Sivak forecasts that highway deaths this year will drop below 37,000 for the first time since 1961 if the March and April trends continue. He studied data for a one-year period through April, with fatalities falling an average of 4.2 percent for the first 10 months before making the spectacular drops in March and April.
If he's right, there would be an exceptionally large reduction of more than 4,000 traffic deaths this year. In 2007, there were 41,059 traffic fatalities, down more than 1,600 from 2006 and the fewest highway deaths since 1994. Deaths peaked at 55,600 in 1972 and then went into a steady decline, but in some recent years the annual totals changed only minimally.
Safer cars and better roads have slashed fatalities, which hit a record-low rate of 1.37 deaths per 100 million miles traveled in 2007.
We shouldn't get complacent, however. Annual U.S. traffic deaths are more than double the number of homicides. Nearly 2.5 million people suffered injuries, some severe and disabling, in traffic accidents in 2007. The economic cost for vehicle crashes was estimated at $231 billion in 2000.
Acting Federal Highway Administrator Jim Ray has issued a "call to arms" for roadway improvements to enhance safety.
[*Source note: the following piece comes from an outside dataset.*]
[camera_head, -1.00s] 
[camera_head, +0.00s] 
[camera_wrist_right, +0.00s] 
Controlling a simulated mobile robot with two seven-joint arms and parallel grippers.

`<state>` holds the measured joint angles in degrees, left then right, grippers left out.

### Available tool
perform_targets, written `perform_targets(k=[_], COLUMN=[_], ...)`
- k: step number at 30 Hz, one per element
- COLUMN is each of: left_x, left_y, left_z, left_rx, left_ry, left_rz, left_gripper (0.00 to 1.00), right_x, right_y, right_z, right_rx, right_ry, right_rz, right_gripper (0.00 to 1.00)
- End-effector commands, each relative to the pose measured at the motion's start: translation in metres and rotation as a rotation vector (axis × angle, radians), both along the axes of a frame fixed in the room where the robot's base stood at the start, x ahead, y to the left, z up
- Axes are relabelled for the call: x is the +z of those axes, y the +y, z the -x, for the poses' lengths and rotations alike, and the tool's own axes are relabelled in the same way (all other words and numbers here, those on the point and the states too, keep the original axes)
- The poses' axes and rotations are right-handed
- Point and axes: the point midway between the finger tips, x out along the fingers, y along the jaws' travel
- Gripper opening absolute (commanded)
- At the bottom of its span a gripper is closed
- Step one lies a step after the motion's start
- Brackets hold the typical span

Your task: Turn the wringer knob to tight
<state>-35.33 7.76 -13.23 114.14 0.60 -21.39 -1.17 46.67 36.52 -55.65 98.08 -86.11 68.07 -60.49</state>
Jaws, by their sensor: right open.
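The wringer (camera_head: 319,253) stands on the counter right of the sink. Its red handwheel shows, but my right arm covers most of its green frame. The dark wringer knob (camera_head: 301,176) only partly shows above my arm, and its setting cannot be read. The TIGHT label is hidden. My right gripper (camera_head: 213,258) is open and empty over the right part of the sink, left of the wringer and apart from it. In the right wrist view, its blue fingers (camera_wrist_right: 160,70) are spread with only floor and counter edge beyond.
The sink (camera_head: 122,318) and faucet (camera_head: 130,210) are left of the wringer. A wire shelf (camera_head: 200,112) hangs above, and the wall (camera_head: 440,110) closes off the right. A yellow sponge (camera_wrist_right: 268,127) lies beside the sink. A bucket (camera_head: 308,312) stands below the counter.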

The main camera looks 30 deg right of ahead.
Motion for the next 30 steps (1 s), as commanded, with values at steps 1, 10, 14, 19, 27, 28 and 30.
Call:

In 2007, a federal commission urged better enforcement of safety laws and stronger licensing requirements for drivers.
Americans shouldn't require the impetus of higher gas prices to lower road deaths appreciably. Most fatalities result from drivers speeding, drinking or doing drugs, running red lights or stop signs, failing to slow for bad weather or simply being inattentive.
We can avoid those deadly habits whether gas is $1 or $10 a gallon.